Task
Lines containing the string "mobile" are to be counted; report the total by itself.

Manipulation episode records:
#####

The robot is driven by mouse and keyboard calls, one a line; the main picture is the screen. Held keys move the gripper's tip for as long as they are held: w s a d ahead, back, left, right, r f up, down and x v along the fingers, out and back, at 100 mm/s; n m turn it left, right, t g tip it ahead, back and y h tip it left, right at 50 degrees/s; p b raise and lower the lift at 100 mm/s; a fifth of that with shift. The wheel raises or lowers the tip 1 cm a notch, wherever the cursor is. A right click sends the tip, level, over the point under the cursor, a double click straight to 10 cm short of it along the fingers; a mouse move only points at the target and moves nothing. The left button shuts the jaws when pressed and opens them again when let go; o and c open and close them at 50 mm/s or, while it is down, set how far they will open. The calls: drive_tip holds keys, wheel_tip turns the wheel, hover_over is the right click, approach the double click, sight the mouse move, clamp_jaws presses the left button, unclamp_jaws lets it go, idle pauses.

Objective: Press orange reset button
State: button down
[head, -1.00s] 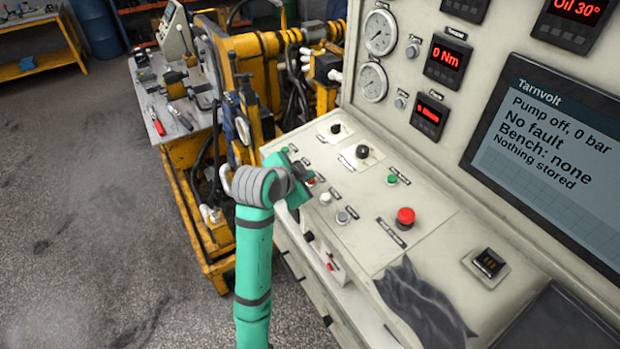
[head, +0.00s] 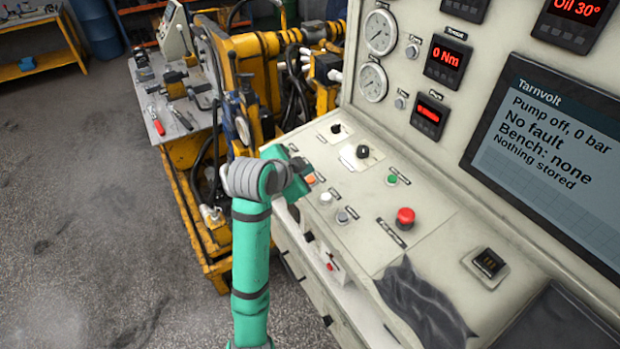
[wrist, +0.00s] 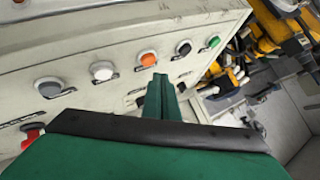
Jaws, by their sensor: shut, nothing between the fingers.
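The orange button (head: 311,179) sits on the front part of the pale sloping console, in a row with other buttons. In the head view my gripper (head: 301,168) is beside it, on the upper left, largely hidden by my own wrist. In the wrist view the orange button (wrist: 148,58) shows fully, in a light ring. The green fingers of my gripper (wrist: 160,80) are shut and empty, their tips just below and slightly right of the button in the picture. I cannot tell whether they touch the panel.
A white button (wrist: 102,70) and grey button (wrist: 48,87) lie left of the orange one, a black button (wrist: 184,47) and green button (wrist: 214,41) right. A red mushroom button (head: 405,217) and dark cloth (head: 420,300) are on the console. The screen (head: 545,150) reads "No fault".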

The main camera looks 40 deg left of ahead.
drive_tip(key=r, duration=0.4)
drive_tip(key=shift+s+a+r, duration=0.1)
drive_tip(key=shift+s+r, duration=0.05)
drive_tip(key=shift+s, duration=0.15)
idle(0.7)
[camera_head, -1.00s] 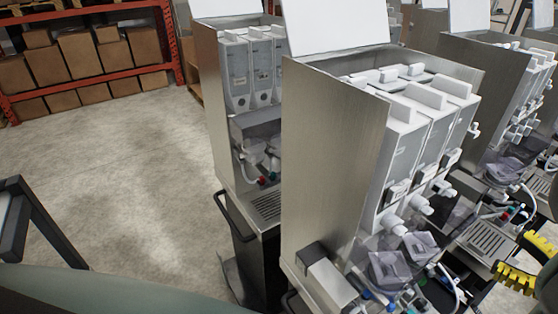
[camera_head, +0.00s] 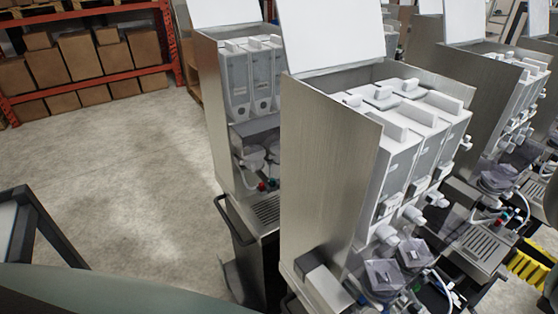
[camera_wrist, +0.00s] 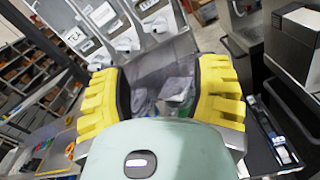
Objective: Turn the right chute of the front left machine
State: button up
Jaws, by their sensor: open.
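The front left machine (camera_head: 330,160) is the nearest steel cabinet in the head view, with its lid up and white canisters (camera_head: 425,130) in a row. White chutes stick out below the canisters, and the right chute (camera_head: 437,199) is the farthest of them. The wrist view shows white chutes at the top, one of them at the top right (camera_wrist: 157,22). My gripper (camera_wrist: 160,95) is open, its yellow fingers apart, below the chutes in that view. No chute is between the fingers. In the head view a yellow finger (camera_head: 530,268) shows at the right edge.
Clear mixing bowls (camera_head: 385,275) and hoses lie below the chutes. Another machine (camera_head: 245,110) stands behind on the left, and more stand on the right (camera_head: 500,100). A red shelf with boxes (camera_head: 85,55) is at the back left. The floor at left is free.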

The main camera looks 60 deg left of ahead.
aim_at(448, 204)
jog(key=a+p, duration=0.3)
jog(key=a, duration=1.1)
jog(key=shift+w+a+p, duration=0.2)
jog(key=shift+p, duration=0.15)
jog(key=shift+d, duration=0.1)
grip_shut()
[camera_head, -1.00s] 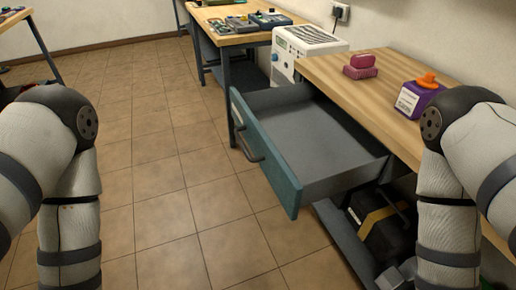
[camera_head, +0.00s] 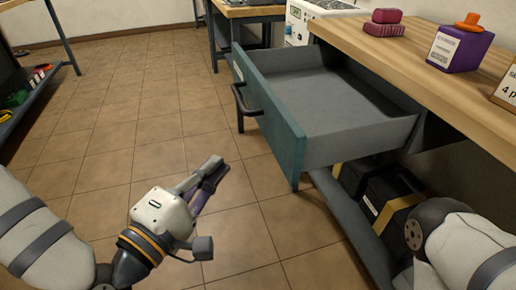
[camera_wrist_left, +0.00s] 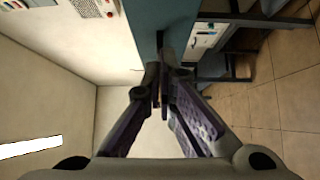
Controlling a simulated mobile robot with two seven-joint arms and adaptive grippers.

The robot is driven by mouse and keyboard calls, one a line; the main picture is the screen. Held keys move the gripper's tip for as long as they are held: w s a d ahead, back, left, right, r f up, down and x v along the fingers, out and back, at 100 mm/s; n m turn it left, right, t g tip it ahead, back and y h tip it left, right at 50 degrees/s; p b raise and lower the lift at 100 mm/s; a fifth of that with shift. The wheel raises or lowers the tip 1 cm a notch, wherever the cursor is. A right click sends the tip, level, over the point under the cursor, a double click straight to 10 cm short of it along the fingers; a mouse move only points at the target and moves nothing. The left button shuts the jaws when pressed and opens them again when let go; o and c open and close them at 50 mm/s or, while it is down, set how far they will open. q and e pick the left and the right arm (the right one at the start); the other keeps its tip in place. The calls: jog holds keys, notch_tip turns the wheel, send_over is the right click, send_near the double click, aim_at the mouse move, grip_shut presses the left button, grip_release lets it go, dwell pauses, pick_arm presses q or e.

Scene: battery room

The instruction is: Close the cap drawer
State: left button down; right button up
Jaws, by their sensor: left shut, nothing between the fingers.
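The cap drawer (camera_head: 335,105) is pulled out from under the wooden workbench and looks empty inside. Its teal front (camera_head: 270,115) faces left and has a dark bar handle (camera_head: 243,101). My left gripper (camera_head: 218,168) is shut and empty, in front of the drawer and lower left of the handle, apart from it. In the left wrist view the fingertips (camera_wrist_left: 160,75) are together, with a teal surface (camera_wrist_left: 160,15) beyond them. My right gripper is out of view; only part of that arm shows at the lower right.
The workbench (camera_head: 400,62) carries a pink block (camera_head: 385,22), a purple box (camera_head: 460,48) with an orange top, and a sign (camera_head: 508,88). Black cases (camera_head: 375,195) sit on the shelf below the drawer. Tiled floor (camera_head: 120,150) is free to the left.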

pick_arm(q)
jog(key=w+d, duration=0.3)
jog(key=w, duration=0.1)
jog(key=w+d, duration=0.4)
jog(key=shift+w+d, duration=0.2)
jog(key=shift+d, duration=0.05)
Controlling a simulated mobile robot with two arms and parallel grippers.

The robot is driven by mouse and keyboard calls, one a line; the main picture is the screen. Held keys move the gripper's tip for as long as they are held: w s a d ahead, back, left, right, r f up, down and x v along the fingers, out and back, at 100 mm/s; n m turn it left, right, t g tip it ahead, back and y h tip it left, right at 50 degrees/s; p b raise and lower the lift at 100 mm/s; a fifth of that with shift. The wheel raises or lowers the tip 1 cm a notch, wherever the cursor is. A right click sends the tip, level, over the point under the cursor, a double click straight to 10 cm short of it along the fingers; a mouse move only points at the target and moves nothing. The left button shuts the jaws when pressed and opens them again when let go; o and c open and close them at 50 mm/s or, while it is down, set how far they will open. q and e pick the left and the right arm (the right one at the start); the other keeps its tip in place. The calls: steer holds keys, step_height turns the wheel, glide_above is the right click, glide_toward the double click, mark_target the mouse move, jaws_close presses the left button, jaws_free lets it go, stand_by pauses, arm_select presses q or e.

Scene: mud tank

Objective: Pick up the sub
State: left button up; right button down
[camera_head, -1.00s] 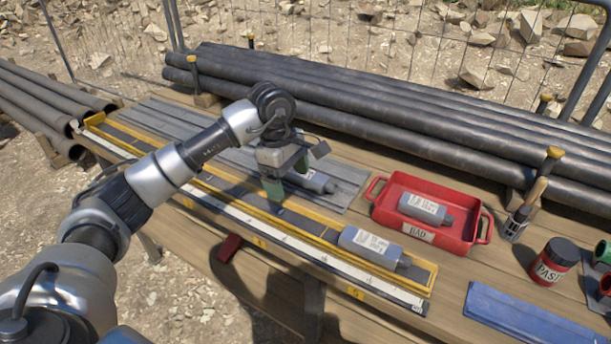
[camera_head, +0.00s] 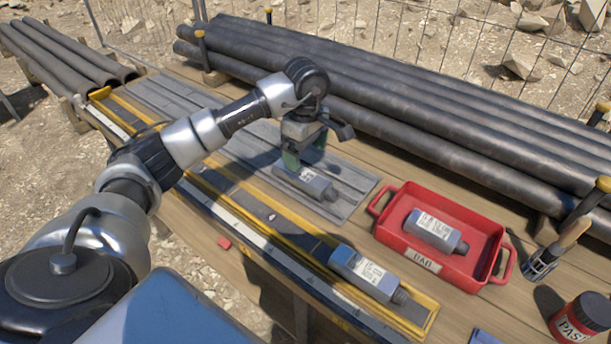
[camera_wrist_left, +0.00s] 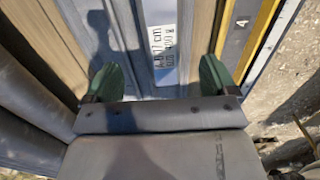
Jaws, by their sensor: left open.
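A grey sub (camera_head: 318,187) with a white printed label lies on its side on the ribbed grey mat (camera_head: 350,200). My left gripper (camera_head: 303,157) is open, pointing down at this sub's far-left end. In the left wrist view, the green fingertips (camera_wrist_left: 160,80) stand apart on either side of the grey sub (camera_wrist_left: 155,15), whose label shows between them. A second sub (camera_head: 365,270) lies in the yellow-edged measuring trough (camera_head: 425,318). A third sub (camera_head: 432,230) lies in the red tray (camera_head: 385,235). My right gripper is not in view.
Long dark pipes (camera_head: 400,110) are stacked behind the work area. A brush in a holder (camera_head: 545,255) and a red paste can (camera_head: 580,318) stand at the right. The wooden bench is bare between the mat and the red tray.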

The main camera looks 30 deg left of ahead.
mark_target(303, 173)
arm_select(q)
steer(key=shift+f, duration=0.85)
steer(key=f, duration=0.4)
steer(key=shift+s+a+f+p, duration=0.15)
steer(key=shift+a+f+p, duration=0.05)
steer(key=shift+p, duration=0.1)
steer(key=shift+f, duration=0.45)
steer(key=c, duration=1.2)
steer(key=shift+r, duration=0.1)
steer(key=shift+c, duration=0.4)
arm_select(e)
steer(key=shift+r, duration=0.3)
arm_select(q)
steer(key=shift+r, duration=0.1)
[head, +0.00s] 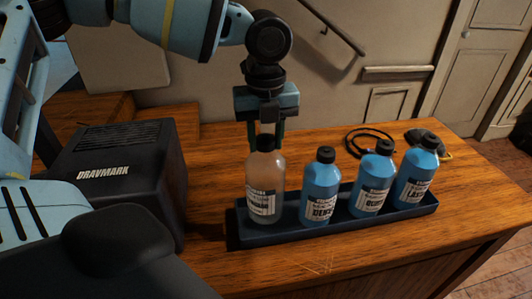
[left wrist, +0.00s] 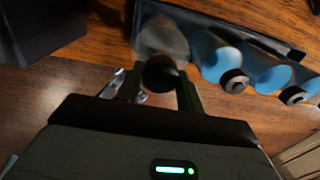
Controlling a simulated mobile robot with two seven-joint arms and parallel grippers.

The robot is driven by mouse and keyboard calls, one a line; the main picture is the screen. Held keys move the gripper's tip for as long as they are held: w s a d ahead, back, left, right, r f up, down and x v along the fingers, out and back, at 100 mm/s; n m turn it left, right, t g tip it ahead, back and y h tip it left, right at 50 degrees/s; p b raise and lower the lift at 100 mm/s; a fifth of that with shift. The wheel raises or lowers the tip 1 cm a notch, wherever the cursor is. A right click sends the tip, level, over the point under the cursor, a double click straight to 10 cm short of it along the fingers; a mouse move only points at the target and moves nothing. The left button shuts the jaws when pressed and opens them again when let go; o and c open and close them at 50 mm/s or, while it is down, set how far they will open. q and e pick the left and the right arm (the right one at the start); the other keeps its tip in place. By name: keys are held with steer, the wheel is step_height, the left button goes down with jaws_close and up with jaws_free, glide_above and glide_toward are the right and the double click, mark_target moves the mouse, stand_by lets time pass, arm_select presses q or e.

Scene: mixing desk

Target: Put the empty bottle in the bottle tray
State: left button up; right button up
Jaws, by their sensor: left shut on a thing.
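The empty bottle (head: 265,187) is clear with a black cap and a white-and-black label. It stands upright at the left end of the dark bottle tray (head: 290,233), and appears to be inside it. My left gripper (head: 266,138) is over it from above, its fingers shut on the bottle around the cap. In the left wrist view the bottle (left wrist: 162,42) is blurred between the fingers (left wrist: 160,85). Whether its base rests on the tray floor is hidden by the tray's front wall. My right gripper is not in view.
Three blue bottles with black caps, (head: 321,190) (head: 372,182) (head: 416,172), fill the tray to the right. A black box marked DRAVMARK (head: 125,175) stands left of the tray. A black cable loop (head: 368,142) and a dark object (head: 422,138) lie behind. The wooden desk (head: 330,262) is bare in front.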

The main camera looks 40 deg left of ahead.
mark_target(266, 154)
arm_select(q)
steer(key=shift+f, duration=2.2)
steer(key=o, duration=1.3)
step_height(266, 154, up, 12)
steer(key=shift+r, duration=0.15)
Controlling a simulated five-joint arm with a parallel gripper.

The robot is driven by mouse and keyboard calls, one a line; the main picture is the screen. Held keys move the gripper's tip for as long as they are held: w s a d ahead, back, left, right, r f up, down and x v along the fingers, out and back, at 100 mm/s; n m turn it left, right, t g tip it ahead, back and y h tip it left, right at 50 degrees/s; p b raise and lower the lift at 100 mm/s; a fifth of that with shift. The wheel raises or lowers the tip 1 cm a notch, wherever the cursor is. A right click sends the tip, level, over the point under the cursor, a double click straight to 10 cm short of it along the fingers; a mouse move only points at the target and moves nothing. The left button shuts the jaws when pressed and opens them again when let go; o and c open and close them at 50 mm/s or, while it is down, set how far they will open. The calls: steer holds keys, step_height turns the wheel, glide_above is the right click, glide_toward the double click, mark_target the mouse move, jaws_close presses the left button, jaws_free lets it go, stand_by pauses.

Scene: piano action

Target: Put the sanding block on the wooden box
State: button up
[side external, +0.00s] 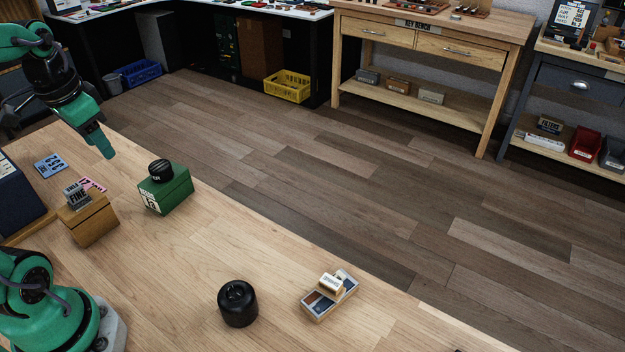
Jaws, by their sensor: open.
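A small grey block marked "FINE" (77,195), which looks like the sanding block, rests on top of the wooden box (93,224) at the left of the table. It appears upright and apart from my gripper. My gripper (98,138) is open and empty, raised at the upper left, beyond the box and the block. One green finger points down; the other finger is hard to make out.
A green box (172,195) with a black round piece (161,171) on top stands right of the wooden box. Blue (50,166) and pink cards lie behind.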

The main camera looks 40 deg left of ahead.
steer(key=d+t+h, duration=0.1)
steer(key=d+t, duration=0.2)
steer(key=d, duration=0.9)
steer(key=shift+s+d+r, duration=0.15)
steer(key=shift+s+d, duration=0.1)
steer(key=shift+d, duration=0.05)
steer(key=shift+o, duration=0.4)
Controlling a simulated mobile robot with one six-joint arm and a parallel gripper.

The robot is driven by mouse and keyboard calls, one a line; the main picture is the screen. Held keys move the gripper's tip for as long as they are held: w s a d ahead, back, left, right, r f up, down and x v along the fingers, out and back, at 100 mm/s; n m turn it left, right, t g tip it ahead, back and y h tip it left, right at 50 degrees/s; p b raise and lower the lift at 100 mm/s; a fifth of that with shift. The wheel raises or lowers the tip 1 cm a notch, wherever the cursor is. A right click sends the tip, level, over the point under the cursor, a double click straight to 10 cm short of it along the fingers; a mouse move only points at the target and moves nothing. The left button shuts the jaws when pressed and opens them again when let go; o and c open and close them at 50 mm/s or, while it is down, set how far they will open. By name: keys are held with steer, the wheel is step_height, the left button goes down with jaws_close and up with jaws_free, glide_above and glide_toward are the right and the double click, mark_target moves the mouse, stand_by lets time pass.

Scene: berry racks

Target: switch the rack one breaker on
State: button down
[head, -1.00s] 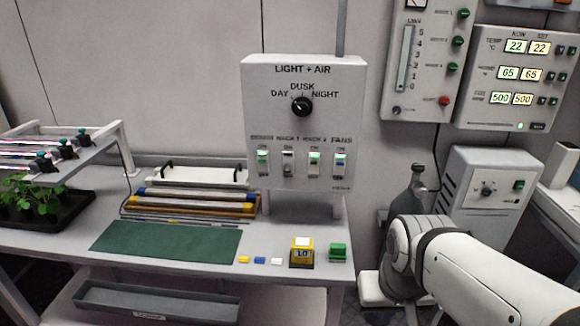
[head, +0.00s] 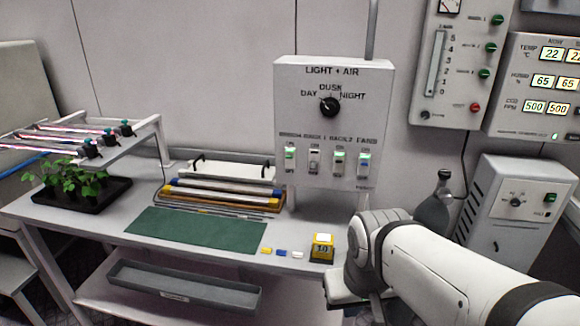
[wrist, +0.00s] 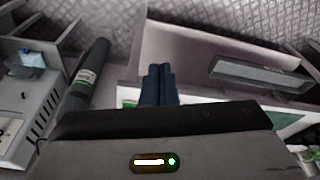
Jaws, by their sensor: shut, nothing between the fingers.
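The light and air panel (head: 375,105) stands upright at the back of the bench, with a row of breakers under a dial. The rack one breaker (head: 314,160) is second from the left. In the head view only my arm shows, right of and below the panel; the fingers are hidden. The panel is not recognisable in the wrist view.
A green mat (head: 195,229), small coloured pieces and a yellow block (head: 322,247) lie on the bench before the panel. Tubes lie in a holder (head: 220,190) behind the mat. A plant tray (head: 75,196) stands left. A grey cylinder (wrist: 88,75) and white unit (wrist: 30,105) are near my wrist.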

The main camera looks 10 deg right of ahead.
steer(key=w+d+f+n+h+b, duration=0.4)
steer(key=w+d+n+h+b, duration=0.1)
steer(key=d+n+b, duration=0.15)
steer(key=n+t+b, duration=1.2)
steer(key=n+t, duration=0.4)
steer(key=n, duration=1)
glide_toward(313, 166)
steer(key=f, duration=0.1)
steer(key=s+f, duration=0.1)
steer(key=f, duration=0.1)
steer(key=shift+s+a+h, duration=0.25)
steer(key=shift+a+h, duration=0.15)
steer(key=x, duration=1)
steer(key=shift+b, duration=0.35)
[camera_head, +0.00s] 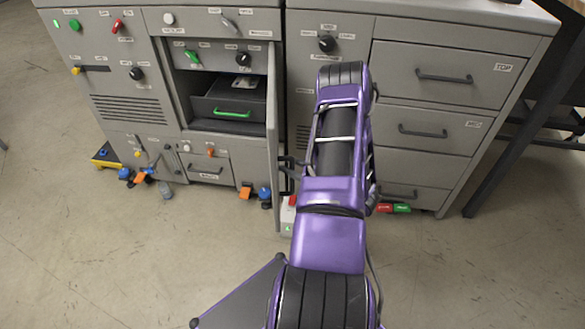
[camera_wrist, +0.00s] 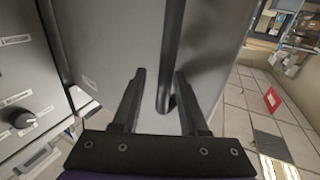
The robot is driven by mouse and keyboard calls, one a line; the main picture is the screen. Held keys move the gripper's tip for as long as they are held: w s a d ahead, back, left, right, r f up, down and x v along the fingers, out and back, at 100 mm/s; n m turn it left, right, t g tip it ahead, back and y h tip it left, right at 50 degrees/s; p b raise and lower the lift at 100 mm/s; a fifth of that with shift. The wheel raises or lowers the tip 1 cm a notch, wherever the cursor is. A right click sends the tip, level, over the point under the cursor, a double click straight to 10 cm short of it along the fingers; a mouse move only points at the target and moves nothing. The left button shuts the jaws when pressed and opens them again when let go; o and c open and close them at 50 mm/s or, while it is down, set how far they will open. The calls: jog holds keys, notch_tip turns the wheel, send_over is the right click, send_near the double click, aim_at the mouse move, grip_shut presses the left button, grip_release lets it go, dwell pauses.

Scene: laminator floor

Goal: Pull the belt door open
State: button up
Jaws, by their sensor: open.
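A grey door (camera_head: 272,150) on the middle cabinet stands swung out towards me, seen nearly edge-on in the head view. I cannot read a label naming it as the belt door. In the wrist view a grey door panel (camera_wrist: 115,35) with a dark bar handle (camera_wrist: 172,45) fills the middle. My gripper (camera_wrist: 160,72) is open, with one finger on each side of the handle's lower end. I cannot tell whether either finger touches it. In the head view my purple arm hides most of the gripper beside the door.
The open compartment holds a dark drawer with a green handle (camera_head: 231,114). Drawers with dark handles (camera_head: 444,77) are at the right. A black knob (camera_wrist: 22,118) is left in the wrist view. Small coloured items (camera_head: 393,208) lie at the cabinet foot. The front floor (camera_head: 120,260) is clear.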

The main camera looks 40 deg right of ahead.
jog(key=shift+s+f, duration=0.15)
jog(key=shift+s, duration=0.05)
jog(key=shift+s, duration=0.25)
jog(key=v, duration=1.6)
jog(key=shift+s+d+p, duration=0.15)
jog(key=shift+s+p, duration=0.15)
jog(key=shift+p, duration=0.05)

#####

Result of this exercise
4